The New York import lasted just under a year in Pittsburgh’s North Side.
Although the practice of combining melted cheese and warm bread has existed since Roman days, according to howstuffworks.com the American incarnation of the grilled cheese came about in the 1920s -- after Canadian J.L. Kraft developed processed cheese and Otto Frederick Rohwedder of Davenport, Iowa, invented a bread slicer -- thereby arguably making it the actual greatest thing since sliced bread.
It became a dietary mainstay among Navy men during World War II and got its common name in the 1960s. The Wisconsin Milk Marketing Board runs a website called the Grilled Cheese Academy, and this year in Los Angeles the 12th annual Grilled Cheese Invitational took place on April 12: National Grilled Cheese Day.
No other dish evokes such vivid mind's eye time-traveling for me, like some kind of a food flux-capacitor.
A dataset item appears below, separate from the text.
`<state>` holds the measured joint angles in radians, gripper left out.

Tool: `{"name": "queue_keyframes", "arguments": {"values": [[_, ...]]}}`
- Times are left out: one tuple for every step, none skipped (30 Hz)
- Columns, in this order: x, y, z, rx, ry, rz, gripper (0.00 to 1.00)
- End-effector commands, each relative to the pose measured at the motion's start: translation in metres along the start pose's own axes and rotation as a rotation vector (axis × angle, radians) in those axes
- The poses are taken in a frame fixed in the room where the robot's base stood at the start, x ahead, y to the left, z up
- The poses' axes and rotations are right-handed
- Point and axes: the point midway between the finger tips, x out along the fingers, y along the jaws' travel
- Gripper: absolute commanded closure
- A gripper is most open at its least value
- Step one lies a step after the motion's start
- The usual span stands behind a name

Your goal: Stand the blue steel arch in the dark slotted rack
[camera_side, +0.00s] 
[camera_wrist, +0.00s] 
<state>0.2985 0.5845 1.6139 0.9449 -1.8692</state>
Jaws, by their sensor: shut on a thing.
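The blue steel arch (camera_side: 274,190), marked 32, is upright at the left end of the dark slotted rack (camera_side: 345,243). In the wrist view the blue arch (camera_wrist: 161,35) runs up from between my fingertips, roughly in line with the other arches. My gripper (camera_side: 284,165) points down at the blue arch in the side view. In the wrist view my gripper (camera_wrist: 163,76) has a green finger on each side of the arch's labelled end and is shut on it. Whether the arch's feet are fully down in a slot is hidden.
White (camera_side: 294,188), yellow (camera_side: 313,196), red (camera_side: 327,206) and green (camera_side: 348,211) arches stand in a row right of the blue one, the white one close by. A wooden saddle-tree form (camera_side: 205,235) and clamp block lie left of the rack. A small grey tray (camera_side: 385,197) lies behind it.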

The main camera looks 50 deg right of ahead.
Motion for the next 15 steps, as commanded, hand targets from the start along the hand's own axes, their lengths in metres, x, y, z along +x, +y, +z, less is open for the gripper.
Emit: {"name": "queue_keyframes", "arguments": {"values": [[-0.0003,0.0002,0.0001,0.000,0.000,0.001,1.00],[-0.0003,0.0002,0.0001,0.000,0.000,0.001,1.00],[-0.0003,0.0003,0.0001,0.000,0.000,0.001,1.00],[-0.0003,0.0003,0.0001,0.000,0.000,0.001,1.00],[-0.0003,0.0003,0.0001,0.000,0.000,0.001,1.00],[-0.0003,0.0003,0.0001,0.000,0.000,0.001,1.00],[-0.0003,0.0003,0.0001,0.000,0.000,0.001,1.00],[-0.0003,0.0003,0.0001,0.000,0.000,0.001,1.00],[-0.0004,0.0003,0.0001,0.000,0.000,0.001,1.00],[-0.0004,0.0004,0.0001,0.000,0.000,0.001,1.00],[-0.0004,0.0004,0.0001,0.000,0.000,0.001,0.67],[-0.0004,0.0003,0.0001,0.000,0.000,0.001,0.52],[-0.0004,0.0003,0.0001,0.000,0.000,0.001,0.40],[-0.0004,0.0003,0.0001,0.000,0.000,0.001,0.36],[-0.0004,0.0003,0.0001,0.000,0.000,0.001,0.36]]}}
I eat a grilled cheese, and I am instantly a kid in my gram's tiny kitchen on Moore Avenue, where she lovingly butters the bread, stacks the thick slices of golden yellow Velveeta in between, and cuts one sandwich into four squares. Or, its high school football camp at Mt. Lebanon where the "Grilled Cheese Wednesday" lunch is a morale-boosting reminder that we were halfway through another week of brain-banging, heat-stroke-inducing August three-a-days. Or maybe I'm back at Penn State, where my sticky fingers made off with a copy of the dining hall's master menu schedule for an entire semester. I once spent a solid week following grilled cheese and tomato soup lunches between Pollock, McElwain, Redifer, Findlay and Waring Dining Commons. Freshman fifteen? Try Senior seventeen.
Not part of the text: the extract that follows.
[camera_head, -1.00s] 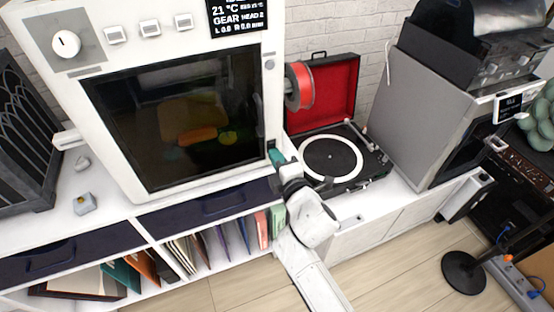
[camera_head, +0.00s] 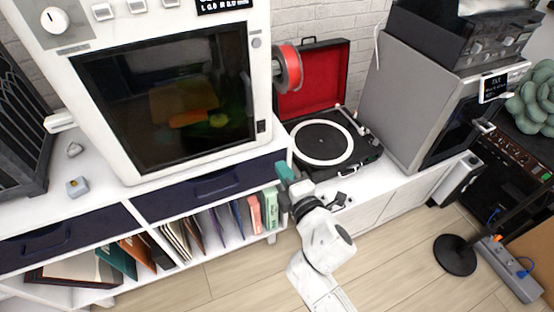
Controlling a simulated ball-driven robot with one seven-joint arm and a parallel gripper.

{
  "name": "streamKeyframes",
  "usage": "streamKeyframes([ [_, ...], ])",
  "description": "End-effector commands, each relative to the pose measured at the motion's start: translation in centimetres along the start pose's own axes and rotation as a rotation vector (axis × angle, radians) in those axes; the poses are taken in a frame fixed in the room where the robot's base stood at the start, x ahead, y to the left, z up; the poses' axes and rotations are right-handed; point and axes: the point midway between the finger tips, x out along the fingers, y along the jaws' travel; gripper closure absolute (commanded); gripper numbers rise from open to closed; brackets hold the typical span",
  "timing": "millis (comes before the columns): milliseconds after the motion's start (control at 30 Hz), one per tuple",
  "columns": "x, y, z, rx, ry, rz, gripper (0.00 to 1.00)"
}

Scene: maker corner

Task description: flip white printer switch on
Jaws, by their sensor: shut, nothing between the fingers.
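The white printer (camera_head: 262,75) stands on the shelf unit at the left, with a dark window in its front. A small black switch (camera_head: 261,126) sits low on the right side of its front frame. Which way the switch is tipped is too small to tell. My gripper (camera_head: 284,171), with teal fingers, is shut and empty. In the picture it is below and right of the switch, apart from it, in front of the shelf unit's right end.
A record player (camera_head: 352,162) with a red-lined lid stands right of the printer. A red spool (camera_head: 290,67) sticks out from the printer's right side. A grey machine (camera_head: 405,95) stands further right. A black round stand base (camera_head: 454,255) and a power strip (camera_head: 510,270) are on the open wooden floor.

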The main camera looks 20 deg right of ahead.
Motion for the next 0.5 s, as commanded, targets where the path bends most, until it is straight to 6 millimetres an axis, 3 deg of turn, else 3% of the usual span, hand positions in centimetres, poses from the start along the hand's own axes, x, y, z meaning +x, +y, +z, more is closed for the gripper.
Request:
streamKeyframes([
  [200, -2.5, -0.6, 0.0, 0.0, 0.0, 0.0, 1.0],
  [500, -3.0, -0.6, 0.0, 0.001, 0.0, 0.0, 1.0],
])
Enough with the maudlin memories, Munch. Cut to the chase.
Right. So, I nearly melted like a Kraft single on a skillet after discovering The Yard in Shadyside where there are not one, but two dozen (!!!) varieties of grilled cheese on the menu.
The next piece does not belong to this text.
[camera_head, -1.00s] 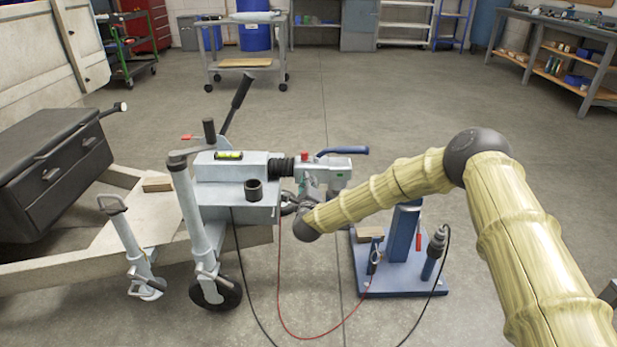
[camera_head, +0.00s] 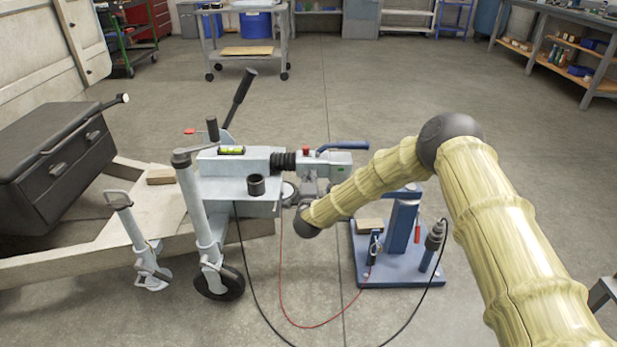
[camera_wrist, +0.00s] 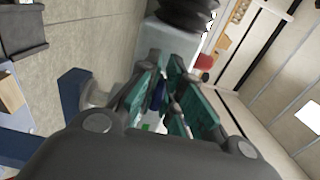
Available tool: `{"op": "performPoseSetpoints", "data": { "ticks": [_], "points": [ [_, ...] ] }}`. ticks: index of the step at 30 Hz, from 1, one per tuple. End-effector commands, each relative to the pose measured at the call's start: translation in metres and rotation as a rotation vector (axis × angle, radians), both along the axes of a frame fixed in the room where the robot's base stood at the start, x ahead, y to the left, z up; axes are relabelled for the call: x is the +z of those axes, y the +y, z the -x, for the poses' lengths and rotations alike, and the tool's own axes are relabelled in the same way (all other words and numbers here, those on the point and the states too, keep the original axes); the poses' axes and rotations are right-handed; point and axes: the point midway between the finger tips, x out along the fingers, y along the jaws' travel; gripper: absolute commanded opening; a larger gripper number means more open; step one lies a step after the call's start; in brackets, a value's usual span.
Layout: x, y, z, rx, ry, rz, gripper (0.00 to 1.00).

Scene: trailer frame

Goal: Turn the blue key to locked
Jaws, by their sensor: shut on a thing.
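The blue key (camera_wrist: 158,96) shows only as a small blue patch between the green finger pads in the wrist view. My gripper (camera_wrist: 172,88) is shut on it, and the pads hide most of it. In the head view my gripper (camera_head: 308,189) is at the near side of the grey coupling head (camera_head: 328,162), below its blue lever handle (camera_head: 343,146). The key is hidden there behind my gripper and wrist. I cannot tell the key's angle or read any lock marking.
A black rubber bellows (camera_head: 284,161) and a red knob (camera_head: 306,150) are close to my gripper. A blue stand (camera_head: 403,228) is just right of the coupling. Red and black cables hang in front.

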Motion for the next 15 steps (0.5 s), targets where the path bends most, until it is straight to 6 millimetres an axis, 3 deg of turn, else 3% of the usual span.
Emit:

Opened in early June under the direction of chef Adam O' Hara, it has an inherently fun menu of grilled cheeses that are named for rappers (Young Cheezy) '80s pop songs (Wang Chung Tonight) Chappelle's Show skits (The Wac Arnold) and Irish potheads (Blarney Stoner).
There are grilled cheeses with pierogi, hamburger patties, jerk shrimp and crabmeat. They use gouda, beer cheese, buffalo mozzarella and provolone. The permutations are potentially limitless. They come on thick cuts of Texas toast made locally by the Allegro Hearth Bakery in Squirrel Hill, and they proved to be a perfect nosh after a rain-drenched outing Sunday to Heinz Field for the international soccer match with Blond Barkeep Bud of Munch (The BBBOM) and her futbol-frenzied niece.
The kid has a predilection for anything waffle-based, so her natural choice was the "Breakfast Club" grilled cheese ($13). Made with cheddar and Tussey Mountain (an Emmanthaler Swiss from Clover Creek Dairy in Williamsport) cheeses, spicy chorizo, maple bacon, scrambled eggs, and a Jack Daniels bacon syrup, although the menu says it's served between two Belgian waffles, these were definitely more like thick pancakes -- not that there were any complaints.
"This is like heaven," the aspiring Abby Wambach reported. I sneaked a bite and concur that it is indeed a tasty morsel.
The BBBOM tried "The Jerk," and while that could easily be another name for Munch, in this case it referred to her choice of grilled cheese, made with spicy pepper jack and Dragon's Breath cheeses, jerk-seasoned pulled pork, peach chutney, sweet honey plantains and slaw -- a massive burst of flavors between perfectly crispy, buttered toast ($13).
I could not pass on the concept of macaroni and cheese as a grilled cheese, and the "Mac Attack" was everything I could've wanted. With a house cheddar sauce, spiral pasta and soaked bacon lardons, this was like comfort food-cubed.
All grilled cheeses are properly served with -- what else -- a delicious cup of thick and tangy tomato soup.
The Yard also has barroom staples -- wings, nachos, burgers, salads -- as well as gourmet flatbreads ($9-$12) and entrees from pierogi and kielbasa ($14) to a filet ($30) to two words that should never, ever go together: chicken carbonara ($15). The bar has a respectable list of craft cocktails and 42 mostly craft beers on tap.
But to paraphrase Kelis, the grilled cheese brings all the boys (and girls) to The Yard. Or better yet, The Farmer and the Dell (and Omar Little), because at The Yard, the grilled cheese stands alone.
The Yard is at 736 Bellefonte St., Shadyside; 412-709-6351 or www.theyardpgh.com.